Infine, vorrei segnalare che, secondo noi, è cambiata la mentalità delle coppie nell'approccio all'adozione. Non so dire che cosa sia stato, né so dire se adesso esse si sentano teoricamente più tutelate (perché è subentrata la Commissione), tuttavia, è aumentato il tasso di «arroganza» da parte delle famiglie, nel senso che, molto spesso, riscontriamo una sorta di tassatività nell'essere autorizzati ad adottare. Tuttavia, noi non siamo giudici, né vorremmo mai fare il loro lavoro; ma ritengo che ci spetti di diritto il compito, perlomeno, di valutare ed essere sicuri di essere sulla buona strada (poi, come tutti sanno, non tutte le ciambelle riescono col buco... Quasi sempre, infatti, dopo l'adozione, perdiamo di vista queste coppie e, pur avendo lavorato sull'aspetto della preparazione e della formazione, su quello relativo allo «stare insieme» e alla comunicazione, alla fine, una volta risolti i loro problemi, si tende a tagliare i ponti con l'associazione. Tutto ciò, però, non è un bene, perché dopo tre, quattro o cinque anni, quando cominciano veramente i primi problemi (quando poi si verifica il boom nell'accoppiamento bimbo-coppia) ci sentiamo rinfacciare che dovevamo essere più vicini e di maggiore aiuto, ma sono le coppie che spariscono non noi: siamo nell'impossibilità di agire e di fare in modo che le coppie restino un po' più legate con coloro i quali hanno inizialmente condiviso un percorso.
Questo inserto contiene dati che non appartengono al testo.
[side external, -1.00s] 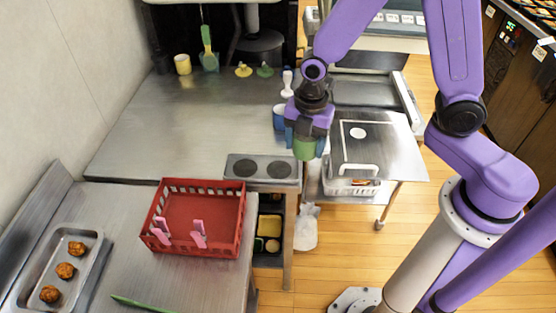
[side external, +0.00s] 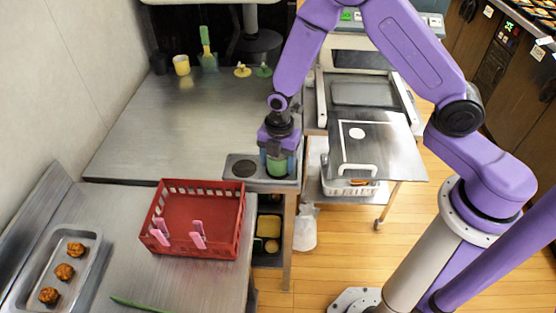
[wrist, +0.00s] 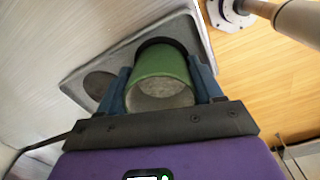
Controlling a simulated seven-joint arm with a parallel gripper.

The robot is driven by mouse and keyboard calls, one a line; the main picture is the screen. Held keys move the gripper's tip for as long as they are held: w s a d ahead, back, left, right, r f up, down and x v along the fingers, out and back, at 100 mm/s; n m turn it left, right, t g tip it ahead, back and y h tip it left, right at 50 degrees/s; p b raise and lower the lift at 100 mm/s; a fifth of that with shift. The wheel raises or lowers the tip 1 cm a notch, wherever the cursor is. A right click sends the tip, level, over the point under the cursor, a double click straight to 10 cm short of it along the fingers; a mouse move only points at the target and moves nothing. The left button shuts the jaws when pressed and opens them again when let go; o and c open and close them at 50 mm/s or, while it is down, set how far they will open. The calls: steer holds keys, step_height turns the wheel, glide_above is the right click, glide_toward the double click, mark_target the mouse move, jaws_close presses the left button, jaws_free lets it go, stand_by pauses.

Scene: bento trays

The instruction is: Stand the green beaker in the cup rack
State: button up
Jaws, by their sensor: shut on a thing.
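The green beaker (side external: 277,169) is upright between the fingers of my gripper (side external: 278,163), which is shut on it. It also shows in the wrist view (wrist: 160,70), held between two blue fingers. The cup rack (side external: 258,179) is a grey plate with two round dark holes at the counter's front edge; it also shows in the wrist view (wrist: 122,60). The beaker is at the rack's right hole, and it and my gripper hide that hole. The left hole is empty. I cannot tell whether the beaker's bottom is inside the hole or just above it.
A red basket (side external: 200,217) with pink clips stands in front-left of the rack. A yellow cup (side external: 181,65) and a green spatula (side external: 206,45) are at the back. A cart (side external: 375,150) stands to the right. The counter (side external: 170,130) left of the rack is clear.

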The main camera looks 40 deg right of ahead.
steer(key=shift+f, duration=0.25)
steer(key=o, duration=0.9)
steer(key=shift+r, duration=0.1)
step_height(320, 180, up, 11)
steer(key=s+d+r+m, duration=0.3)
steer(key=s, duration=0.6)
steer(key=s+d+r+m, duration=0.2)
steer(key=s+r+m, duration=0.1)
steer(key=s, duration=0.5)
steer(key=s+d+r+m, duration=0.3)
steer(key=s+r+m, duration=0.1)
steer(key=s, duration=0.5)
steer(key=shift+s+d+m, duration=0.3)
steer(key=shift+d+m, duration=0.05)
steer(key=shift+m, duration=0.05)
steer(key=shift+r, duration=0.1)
Questo è un dettaglio che bisogna valutare: una volta risolto il problema, la coppia tende a perdere i contatti con noi. Per questo, nell'arco dell'anno, organizziamo almeno cinque, sei o sette incontri (feste brasiliane) proprio per dare la possibilità a queste coppie di ritrovarsi, ai bambini di rivedersi e stare insieme. Nella prima fase, subito dopo l'adozione, si manifesta un certo allontanamento mentre poi, nel tempo, ci si accorge magari che è un bene (ed è utile) tornare a riconsiderare i passi iniziali intrapresi insieme; in quel caso, allora, quando qualcuno ritorna, si collabora un po' di più. Per il resto, possiamo solo essere contenti di come vanno le cose.

SILVANO CALDANA, Rappresentante dell'AMI (Amici missioni indiane). Se posso fare una considerazione generale sull'attività svolta finora insieme agli enti, sia dalla Commissione, sia dalla Commissione parlamentare per l'infanzia, direi che, anche in considerazione del programma di massima relativo all'indagine conoscitiva sulle adozioni e l'affidamento, si sta imboccando una strada corretta, prima non evidenziata.
Purtroppo, a mio avviso, il coordinamento fra servizi sociali, tribunali e quant'altro non esiste e, laddove vi è un coordinamento fattivo (operiamo in tutta Italia) si tratta di un miracolo! Manca infatti l'informazione. Alcune ambasciate d'Italia all'estero non sanno nulla di adozioni internazionali e non parlo delle sole ambasciate in Colombia, Brasile o altrove, dove operiamo, ma di tanti altri paesi nel mondo dove dovremmo andare, ma nei quali non riusciamo ad operare perché il personale d'ambasciata non sa di cosa ci occupiamo o cosa facciamo. Penso, per esempio, a tutta l'Africa e ad altri paesi dell'est asiatico. Quindi, anche a questo riguardo, dovrebbe essere attuata una certa informazione presso le ambasciate.
I casi del tribunale di Firenze non costituiscono fatti sporadici che appartengono al solo tribunale di Firenze. C'è una grande mancanza d'informazione e, dal mio punto di vista, una volontà da parte dei tribunali di indicare lo stato di forza nel quale si trovano: sono loro a decidere, per tutti noi e, probabilmente, continuerà ad essere così.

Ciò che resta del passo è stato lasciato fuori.